Field system, Aillwee, Co. Clare
Co. Clare |
Ritual/Ceremonial
On a steep-sided ridge near Aillwee in County Clare, a present-day townland boundary takes an unexplained angular kink, and the reason for that kink has been lying in plain sight for centuries.
A drystone field wall, now tumbled but still standing up to 1.6 metres in places, runs in a concentric arc around an ancient cashel before bending sharply and continuing in a different direction. The wall and the boundary line are, in effect, the same thing, and the suspicion is that the boundary itself may have been laid along an even older demarcation, one whose origins predate any map or record we have of this landscape.

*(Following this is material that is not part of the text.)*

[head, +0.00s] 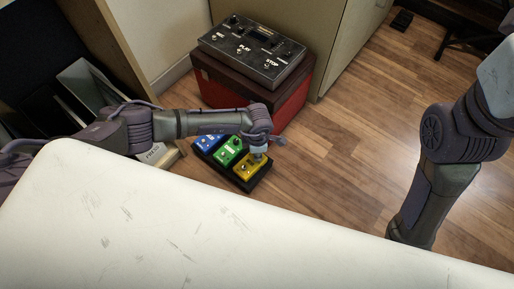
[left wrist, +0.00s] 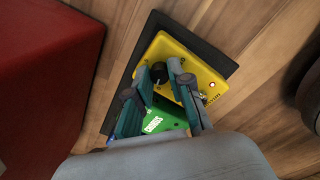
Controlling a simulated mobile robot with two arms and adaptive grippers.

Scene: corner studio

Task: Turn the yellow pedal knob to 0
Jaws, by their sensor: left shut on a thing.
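The yellow pedal (head: 246,172) is at the right end of a row of pedals on a dark board on the floor. My left gripper (head: 258,157) reaches down over it. In the left wrist view the yellow pedal (left wrist: 204,76) has a lit red light. Its black knob (left wrist: 159,72) shows between the fingertips of my left gripper (left wrist: 168,70), which is shut on it. The knob's pointer and scale are too small or hidden to read. My right arm hangs at the right, its gripper out of sight behind my white body.
A green pedal (head: 228,151) and a blue pedal (head: 208,142) share the black board (head: 261,178). A red box (head: 288,108) carrying a dark control unit (head: 251,50) stands behind them. A cabinet (head: 352,40) is beyond. Wood floor (head: 340,150) is clear to the right.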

A cashel is a stone-walled ringfort, a type of enclosed farmstead common across early medieval Ireland, and this one sits on a narrow level terrace on the western face of the ridge, surrounded by rough and overgrown rock outcrop. The field system that radiates from it is understood to be of multiperiod origin, meaning its various walls were not all built at the same time or necessarily for the same purpose. One tumbled wall runs outward from the south-east of the cashel and connects to a second, longer wall that sweeps around it in a broad concentric line before changing angle. Further to the east and south-east, more irregular stonewalls meander across the slope, forming small, oddly shaped enclosures and pointing toward what may be another enclosed site roughly sixty metres south-east of the cashel. The whole arrangement, walls folding into boundaries folding into older boundaries, suggests a landscape that was being organised, reorganised, and then gradually abandoned across a very long span of time.